◆ Exercise prompt
Copy out all lines in the data below containing the string "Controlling".

* * * *

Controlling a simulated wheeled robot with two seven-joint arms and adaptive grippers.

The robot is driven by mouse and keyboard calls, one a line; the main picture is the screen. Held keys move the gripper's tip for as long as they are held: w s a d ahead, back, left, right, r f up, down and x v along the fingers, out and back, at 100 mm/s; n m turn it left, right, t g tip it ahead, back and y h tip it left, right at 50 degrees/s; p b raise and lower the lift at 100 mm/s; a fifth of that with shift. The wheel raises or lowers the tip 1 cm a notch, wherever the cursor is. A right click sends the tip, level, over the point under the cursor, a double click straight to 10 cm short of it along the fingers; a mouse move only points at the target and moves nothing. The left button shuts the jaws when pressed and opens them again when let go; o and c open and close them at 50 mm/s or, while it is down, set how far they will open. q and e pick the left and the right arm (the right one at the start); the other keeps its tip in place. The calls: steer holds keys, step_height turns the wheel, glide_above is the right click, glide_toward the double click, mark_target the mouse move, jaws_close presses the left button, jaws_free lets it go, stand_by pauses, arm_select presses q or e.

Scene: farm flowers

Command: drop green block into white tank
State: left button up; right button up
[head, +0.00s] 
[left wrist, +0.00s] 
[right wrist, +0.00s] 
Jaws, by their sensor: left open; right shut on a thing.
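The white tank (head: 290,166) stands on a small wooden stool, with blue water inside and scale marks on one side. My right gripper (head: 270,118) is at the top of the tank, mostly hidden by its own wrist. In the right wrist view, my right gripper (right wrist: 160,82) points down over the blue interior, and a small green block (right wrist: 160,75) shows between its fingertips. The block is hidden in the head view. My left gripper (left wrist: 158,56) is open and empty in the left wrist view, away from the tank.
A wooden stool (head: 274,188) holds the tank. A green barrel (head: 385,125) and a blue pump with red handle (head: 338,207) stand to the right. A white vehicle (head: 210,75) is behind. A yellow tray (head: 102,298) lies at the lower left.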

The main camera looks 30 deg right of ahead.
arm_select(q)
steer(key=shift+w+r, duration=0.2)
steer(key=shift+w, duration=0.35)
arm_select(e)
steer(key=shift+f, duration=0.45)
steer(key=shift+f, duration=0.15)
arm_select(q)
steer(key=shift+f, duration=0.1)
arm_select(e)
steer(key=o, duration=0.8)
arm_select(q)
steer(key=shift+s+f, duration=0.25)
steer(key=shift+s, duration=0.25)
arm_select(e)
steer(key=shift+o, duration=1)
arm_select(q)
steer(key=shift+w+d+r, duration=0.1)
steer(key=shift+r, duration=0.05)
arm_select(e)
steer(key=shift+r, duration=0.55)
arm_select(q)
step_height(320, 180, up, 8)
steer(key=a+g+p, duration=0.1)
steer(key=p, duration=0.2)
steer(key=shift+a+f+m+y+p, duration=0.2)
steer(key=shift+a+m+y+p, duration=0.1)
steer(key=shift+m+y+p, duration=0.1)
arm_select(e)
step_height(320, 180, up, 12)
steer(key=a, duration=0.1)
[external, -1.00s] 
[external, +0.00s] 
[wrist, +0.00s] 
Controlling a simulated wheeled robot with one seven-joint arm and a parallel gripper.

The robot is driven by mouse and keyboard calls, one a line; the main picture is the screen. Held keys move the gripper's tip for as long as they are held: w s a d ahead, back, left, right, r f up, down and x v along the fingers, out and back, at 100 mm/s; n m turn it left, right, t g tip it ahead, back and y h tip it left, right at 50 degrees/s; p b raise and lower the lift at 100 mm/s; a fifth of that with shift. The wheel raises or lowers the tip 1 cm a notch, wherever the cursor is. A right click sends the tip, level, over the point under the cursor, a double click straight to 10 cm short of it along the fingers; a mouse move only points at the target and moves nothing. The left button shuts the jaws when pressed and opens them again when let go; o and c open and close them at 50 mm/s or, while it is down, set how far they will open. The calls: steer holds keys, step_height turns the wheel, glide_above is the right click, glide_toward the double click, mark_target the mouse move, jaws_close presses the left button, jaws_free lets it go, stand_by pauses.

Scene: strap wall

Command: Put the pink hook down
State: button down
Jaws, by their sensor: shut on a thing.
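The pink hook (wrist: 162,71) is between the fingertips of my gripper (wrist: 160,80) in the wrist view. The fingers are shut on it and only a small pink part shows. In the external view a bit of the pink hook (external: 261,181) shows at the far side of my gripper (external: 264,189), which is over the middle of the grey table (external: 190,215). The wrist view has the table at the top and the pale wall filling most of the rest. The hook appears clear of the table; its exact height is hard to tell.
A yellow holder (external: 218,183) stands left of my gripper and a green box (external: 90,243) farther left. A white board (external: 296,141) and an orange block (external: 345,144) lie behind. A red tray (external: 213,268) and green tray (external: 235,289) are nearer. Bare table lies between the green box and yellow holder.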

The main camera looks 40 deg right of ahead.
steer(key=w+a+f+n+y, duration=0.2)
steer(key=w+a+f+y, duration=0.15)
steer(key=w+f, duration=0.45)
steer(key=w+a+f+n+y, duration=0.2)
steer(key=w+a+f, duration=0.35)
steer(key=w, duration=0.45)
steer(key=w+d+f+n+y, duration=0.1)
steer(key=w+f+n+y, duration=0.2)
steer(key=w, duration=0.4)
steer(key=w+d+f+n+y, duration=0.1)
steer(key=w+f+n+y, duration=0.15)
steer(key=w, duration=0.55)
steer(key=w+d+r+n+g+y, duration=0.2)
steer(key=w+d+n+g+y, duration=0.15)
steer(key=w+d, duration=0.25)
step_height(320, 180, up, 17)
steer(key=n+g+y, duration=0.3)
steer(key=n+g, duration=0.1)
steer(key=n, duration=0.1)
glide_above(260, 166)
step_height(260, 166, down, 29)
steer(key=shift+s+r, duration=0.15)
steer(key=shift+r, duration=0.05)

* * * *

◆ In response
Controlling a simulated wheeled robot with two seven-joint arms and adaptive grippers.
Controlling a simulated wheeled robot with one seven-joint arm and a parallel gripper.

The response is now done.